(DATA)
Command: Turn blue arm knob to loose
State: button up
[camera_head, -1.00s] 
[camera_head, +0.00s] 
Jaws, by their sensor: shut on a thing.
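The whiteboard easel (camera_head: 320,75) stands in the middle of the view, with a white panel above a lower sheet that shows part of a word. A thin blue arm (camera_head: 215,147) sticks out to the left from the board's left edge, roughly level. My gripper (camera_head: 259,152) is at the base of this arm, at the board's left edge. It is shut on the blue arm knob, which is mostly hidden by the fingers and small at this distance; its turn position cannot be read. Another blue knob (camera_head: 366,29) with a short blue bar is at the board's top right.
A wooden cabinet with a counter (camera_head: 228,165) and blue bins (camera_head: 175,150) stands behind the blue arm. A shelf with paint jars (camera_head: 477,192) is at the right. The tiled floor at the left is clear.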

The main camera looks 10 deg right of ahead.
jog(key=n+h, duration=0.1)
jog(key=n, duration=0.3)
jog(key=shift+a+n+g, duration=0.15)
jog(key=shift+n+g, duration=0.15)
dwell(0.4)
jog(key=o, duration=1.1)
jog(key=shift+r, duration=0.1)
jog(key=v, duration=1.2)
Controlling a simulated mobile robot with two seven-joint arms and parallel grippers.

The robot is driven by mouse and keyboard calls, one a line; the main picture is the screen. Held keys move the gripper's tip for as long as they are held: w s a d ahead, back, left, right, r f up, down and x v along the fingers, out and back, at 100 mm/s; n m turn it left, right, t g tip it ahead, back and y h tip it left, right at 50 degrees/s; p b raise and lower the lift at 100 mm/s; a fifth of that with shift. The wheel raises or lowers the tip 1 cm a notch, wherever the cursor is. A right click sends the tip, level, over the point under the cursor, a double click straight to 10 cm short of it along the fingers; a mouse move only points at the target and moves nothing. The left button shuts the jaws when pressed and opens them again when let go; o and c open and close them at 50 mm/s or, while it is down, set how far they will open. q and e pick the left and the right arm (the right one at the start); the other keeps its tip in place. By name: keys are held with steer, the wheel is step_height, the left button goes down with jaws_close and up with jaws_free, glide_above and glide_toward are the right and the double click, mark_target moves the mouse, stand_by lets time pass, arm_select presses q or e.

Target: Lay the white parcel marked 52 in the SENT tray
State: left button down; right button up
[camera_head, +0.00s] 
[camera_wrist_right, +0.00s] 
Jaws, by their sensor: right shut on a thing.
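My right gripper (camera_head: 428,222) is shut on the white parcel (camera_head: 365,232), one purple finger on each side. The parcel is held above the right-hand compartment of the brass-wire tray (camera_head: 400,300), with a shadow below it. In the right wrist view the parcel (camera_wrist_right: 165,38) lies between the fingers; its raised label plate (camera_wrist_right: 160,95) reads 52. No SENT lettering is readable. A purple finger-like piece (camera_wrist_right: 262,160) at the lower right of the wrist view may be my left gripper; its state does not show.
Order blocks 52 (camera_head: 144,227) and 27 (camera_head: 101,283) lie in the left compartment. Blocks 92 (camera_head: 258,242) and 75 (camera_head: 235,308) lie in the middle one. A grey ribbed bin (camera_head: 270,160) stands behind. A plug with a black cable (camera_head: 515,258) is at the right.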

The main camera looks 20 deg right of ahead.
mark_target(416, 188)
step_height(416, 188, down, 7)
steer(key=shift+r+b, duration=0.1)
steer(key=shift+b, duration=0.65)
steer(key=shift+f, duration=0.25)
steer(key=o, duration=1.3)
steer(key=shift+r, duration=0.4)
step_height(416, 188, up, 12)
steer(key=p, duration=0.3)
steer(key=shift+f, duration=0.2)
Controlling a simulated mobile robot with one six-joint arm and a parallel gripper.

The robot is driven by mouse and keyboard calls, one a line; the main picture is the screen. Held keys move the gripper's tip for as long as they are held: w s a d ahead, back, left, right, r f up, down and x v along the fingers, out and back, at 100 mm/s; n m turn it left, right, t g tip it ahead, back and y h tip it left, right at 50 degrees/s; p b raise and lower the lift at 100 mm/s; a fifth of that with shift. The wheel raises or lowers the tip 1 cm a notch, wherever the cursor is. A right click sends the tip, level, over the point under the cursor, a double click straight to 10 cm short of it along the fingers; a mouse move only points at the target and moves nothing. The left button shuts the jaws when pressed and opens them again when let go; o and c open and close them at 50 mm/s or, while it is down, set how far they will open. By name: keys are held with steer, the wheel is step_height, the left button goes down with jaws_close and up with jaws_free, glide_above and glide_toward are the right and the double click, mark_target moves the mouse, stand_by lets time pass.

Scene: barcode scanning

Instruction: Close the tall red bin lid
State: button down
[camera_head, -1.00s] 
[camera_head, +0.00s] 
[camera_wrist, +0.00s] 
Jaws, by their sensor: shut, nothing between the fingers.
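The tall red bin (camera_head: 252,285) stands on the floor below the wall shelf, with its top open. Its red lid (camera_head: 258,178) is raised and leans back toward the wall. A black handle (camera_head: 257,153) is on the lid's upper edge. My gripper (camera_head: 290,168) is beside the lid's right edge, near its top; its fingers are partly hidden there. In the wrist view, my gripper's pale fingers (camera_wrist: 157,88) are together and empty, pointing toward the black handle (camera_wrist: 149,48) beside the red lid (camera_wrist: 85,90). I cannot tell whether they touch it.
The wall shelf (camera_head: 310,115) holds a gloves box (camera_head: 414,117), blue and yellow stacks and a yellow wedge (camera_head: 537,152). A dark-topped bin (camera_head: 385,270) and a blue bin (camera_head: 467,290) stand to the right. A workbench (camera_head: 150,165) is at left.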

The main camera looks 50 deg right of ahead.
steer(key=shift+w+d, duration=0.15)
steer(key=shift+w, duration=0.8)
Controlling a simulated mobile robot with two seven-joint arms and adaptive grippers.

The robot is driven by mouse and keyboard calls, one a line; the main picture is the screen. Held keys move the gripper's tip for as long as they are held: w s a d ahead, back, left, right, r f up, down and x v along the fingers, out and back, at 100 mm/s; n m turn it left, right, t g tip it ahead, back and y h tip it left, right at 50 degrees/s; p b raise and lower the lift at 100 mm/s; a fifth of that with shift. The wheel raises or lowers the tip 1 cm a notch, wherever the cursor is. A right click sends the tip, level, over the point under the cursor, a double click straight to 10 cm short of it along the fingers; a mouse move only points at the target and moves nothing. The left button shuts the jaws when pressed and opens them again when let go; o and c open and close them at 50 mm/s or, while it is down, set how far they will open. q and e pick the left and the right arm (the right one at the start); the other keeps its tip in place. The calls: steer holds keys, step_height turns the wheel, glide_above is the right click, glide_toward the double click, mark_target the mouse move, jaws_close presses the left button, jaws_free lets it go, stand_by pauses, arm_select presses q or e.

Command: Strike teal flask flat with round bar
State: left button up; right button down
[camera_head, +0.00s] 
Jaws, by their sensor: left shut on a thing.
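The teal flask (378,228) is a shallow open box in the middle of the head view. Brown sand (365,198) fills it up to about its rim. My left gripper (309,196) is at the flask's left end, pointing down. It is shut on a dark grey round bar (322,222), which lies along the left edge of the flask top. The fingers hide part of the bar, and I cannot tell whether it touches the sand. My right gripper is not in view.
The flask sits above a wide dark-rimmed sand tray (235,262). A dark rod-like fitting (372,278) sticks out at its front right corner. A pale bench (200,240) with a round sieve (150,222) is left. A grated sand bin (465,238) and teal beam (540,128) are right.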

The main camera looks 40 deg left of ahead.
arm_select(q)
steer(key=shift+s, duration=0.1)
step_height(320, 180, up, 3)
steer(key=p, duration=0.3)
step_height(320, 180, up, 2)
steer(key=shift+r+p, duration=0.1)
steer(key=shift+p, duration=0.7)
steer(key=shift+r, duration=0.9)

(WRITTEN INSTRUCTION)
Give only the number of lines in the preceding material that contain the string "seven".

(RESULT)
2